Leverett, who battled an injury last season, earned the team’s Red Raider Award as the top contributor on the scout team during his redshirt season. The 5-11, 203-pounder from Katy, Texas, said that season is a big reason why he’s competing for a starting spot today.

Part of that learning process for Leverett was about doing all the other things running backs are required to do at K-State, besides run the football.

“I always took scout team seriously because I knew one day I’d be here fighting for a starting spot,” said Leverett, who was rated as the eighth-best running back out of Texas by the Houston Chronicle. “As a running back, I wanted to learn how to pass block because when I was in high school I’d just get the ball and just go. Pass blocking was one of those things I didn’t know how to do well, so when I was scout team I’d always try to work on fundamentals.

“Some people are like, ‘it’s just scout team,’ but I really tried to use it to get better, and it’s paying off now.”

There’s a good chance the running back that proves more proficient at doing all those other things well is one that will win the starting job.

“You have to be able to protect the quarterback and take on those linebackers,” said the 5-10, 197-pound Jones, who rushed for more than 1,700 yards and 22 touchdowns as senior at Mandeville (La.) High.

One guy who knows a little about taking on linebackers is returning fullback Glenn Gronkowski. The sophomore-to-be played in 13 games last season and earned All-Big 12 Honorable Mention.
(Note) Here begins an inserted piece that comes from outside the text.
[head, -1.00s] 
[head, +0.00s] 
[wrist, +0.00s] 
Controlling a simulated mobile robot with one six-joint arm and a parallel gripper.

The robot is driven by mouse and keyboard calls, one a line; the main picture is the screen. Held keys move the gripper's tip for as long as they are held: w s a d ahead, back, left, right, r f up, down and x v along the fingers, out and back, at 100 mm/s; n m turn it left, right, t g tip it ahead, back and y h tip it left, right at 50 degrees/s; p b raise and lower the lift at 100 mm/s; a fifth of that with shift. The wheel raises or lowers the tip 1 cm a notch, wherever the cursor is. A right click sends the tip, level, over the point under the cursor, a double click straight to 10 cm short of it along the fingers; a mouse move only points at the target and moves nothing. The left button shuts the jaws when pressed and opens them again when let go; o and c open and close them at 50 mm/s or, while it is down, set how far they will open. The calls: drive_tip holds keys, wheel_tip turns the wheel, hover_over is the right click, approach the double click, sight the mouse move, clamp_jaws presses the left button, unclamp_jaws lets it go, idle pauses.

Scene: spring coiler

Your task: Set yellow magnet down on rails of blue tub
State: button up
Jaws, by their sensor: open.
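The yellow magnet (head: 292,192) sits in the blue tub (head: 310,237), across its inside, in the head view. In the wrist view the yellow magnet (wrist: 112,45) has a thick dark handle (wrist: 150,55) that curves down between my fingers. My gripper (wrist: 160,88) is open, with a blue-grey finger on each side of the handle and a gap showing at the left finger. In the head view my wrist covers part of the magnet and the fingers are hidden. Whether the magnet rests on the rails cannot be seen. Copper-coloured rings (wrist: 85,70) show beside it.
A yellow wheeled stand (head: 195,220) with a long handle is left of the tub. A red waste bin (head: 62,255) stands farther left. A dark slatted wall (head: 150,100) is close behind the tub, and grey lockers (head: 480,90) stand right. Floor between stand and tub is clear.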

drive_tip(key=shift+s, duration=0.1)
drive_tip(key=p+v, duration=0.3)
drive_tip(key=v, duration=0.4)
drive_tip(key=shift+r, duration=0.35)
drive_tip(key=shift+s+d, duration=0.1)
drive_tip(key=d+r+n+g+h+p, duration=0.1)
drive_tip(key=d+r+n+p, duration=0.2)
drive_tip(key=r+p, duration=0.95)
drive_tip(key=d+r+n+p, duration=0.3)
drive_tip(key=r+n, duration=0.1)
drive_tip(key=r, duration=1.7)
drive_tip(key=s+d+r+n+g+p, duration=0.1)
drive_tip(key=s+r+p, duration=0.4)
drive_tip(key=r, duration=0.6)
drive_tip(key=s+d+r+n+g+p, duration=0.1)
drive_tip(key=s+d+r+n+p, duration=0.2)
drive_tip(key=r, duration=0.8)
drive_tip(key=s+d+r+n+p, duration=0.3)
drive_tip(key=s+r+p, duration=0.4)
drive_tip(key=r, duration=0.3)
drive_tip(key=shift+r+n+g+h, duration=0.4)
Primarily a blocker, Gronkowski did emerge as a viable threat in the passing game, however, finishing with five catches for 194 yards and three touchdowns.

“He’s still fighting the consistency element of his progression,” Snyder said. “He’s proven a lot and we’re trying to put some weight on him to play that position. He’s a very athletic young man and he’s gaining a greater understanding of what we do.

“Playing as a young pup as he did last year, you weren’t always sure if he was on the right side of the formation or knew if we were going left or right. He’s gaining more in terms of his understanding of what it is that we do — now it is being able to process that information. I think that he will be diligent about that.”